Hamish shifts his herd of 530 dairy cows five times a day over two months in spring and early summer to jump start nutrient cycling and get his pastures growing strongly. After resetting mostly vegetative plants, he can relax over the summer, put away the temporary fencing, and do what he loves — flying model airplanes with his kids. He doesn’t have to sit on a tractor mowing pastures to remove old brown growth because his cows already “paid the carbon forward” and fed it to the soil.
This management mimics how nutrients were kept cycling faster on wild, pristine landscapes flush with megafauna. Scientists discovered the cold mammoth steppe ecosystem was as productive as the Serengeti today thanks to the megafaunal impact of migrating herds. Grazing animals behaving naturally also promote plant diversity, and frozen mammoth stomachs were found to contain a cornucopia of flowering plants. Instead of sparse tussock grass often seen in paintings depicting mammoth steppe, think rolling hills covered in flowers that changed colors over the season, like the pastures at Raindance Farm. The lesson for any farmer today is that this tool of megafaunal animal impact (cows, horses and sheep are megafauna) can help you jump start nutrient cycling on your farm to reduce the need for expensive artificial fertilizers.
Benefitting — Not Just Mimicking — Wildlife
Most people don’t realize the purpose of the grazing planning developed by Savory is to increase land productivity to feed both wildlife and livestock. By managing grazing and animal impact for higher plant diversity, you can also start restoring your entire ecosystem. Once our grazing methods resulted in a wider variety of grasses, legumes and forbs on our farm, we saw many more species of birds, insects and mammals. The native ground-nesting bobolink population soared.
Our farm even had a visit from rare Karner Blue butterflies. Farms that can grow food for people and wildlife at the same time is a rare space of hope for the biodiversity crisis our planet now faces. It also imparts resilience. When colony collapse killed off all three of our beehives at Raindance Farm, we saw scores of pollinating wasps and other useful insects we had never noticed before getting the job done. Despite abundant insects, we had 40 apple trees scattered around the farm and I rarely found any coddling moth caterpillars in them, with no sprays. I think the bobolinks had something to do with this. Their nickname is the armyworm bird because they feed caterpillars to their young.
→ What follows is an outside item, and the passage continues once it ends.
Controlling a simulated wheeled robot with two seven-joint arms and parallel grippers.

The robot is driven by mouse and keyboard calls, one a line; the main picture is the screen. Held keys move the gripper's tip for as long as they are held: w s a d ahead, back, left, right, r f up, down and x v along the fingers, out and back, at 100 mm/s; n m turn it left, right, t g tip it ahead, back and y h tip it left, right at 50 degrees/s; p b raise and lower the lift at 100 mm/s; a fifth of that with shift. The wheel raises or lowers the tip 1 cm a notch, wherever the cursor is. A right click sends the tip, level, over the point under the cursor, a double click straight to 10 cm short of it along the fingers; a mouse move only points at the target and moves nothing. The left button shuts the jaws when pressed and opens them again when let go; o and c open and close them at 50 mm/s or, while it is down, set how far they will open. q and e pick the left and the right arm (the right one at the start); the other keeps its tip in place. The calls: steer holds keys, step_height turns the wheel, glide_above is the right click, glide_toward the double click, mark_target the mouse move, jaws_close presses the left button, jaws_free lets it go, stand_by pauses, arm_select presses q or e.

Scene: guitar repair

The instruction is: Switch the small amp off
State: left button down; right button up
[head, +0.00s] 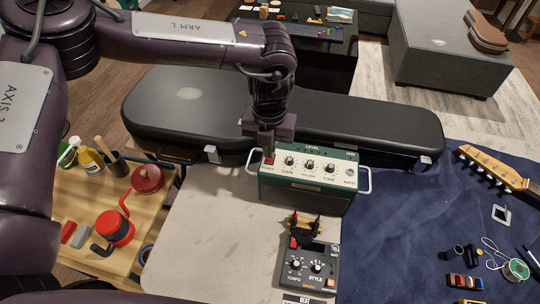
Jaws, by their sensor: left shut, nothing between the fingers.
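The small amp (306,188) is a green box with a cream control panel on top and a metal handle at each end. It stands on the pale worktop. Its panel has several dark knobs (309,165) and a red power switch (269,161) at its left end. My left gripper (268,151) points down with its fingers shut and empty, right at the red switch. I cannot tell whether the fingertips touch it. The switch is partly hidden by the fingers, and its position cannot be read. My right gripper is out of view.
A black guitar case (200,108) lies just behind the amp. A blue cloth (415,215) with a guitar headstock (497,170) is at right. A wooden cart (85,205) with tools is at left.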

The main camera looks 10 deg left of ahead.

Dr. Jones also taught me that annual plants shut off the liquid carbon pathway almost completely as they shunt energy to seed formation. This is why rotating in several years of perennial pasture, grazed holistically, is so good to help restore soil vitality in crop rotations; the soil gets fed a more reliable flow of liquid carbon. It is also why grass farmers and ranchers don’t need to disturb their soil by planting cover crops, which have been proven so beneficial to cropping farmers.
Most farmers in New Zealand have relied on perennial pasture in the past, in what the late great Allan Nation used to call their “unfair advantage.” I became worried seeing many of my grass farming clients here in New Zealand and in the U.K. spraying out or plowing (sometimes both) their permanent pastures to plant cover crops to feed livestock in the winter. The problem with taking these fields out of the grazing area for the spring, summer and fall was that it resulted in more animals on a smaller area, making it harder for the farmers not to overgraze in the summer. They couldn’t hit their optimal recovery, and it translated to less net pasture being grown on the whole farm. The winter crop never made up for this loss. I asked Gabe Brown about this at the Acres U.S.A. Conference in 2020 and he said, “there is no better cover crop out there than a very diverse perennial mix.”
No surprise. This is exactly what fed teeming herds of mammoth, bison and aurochs — the giant ancient ancestors of our cattle — in the highly productive, diverse ecosystems God originally designed.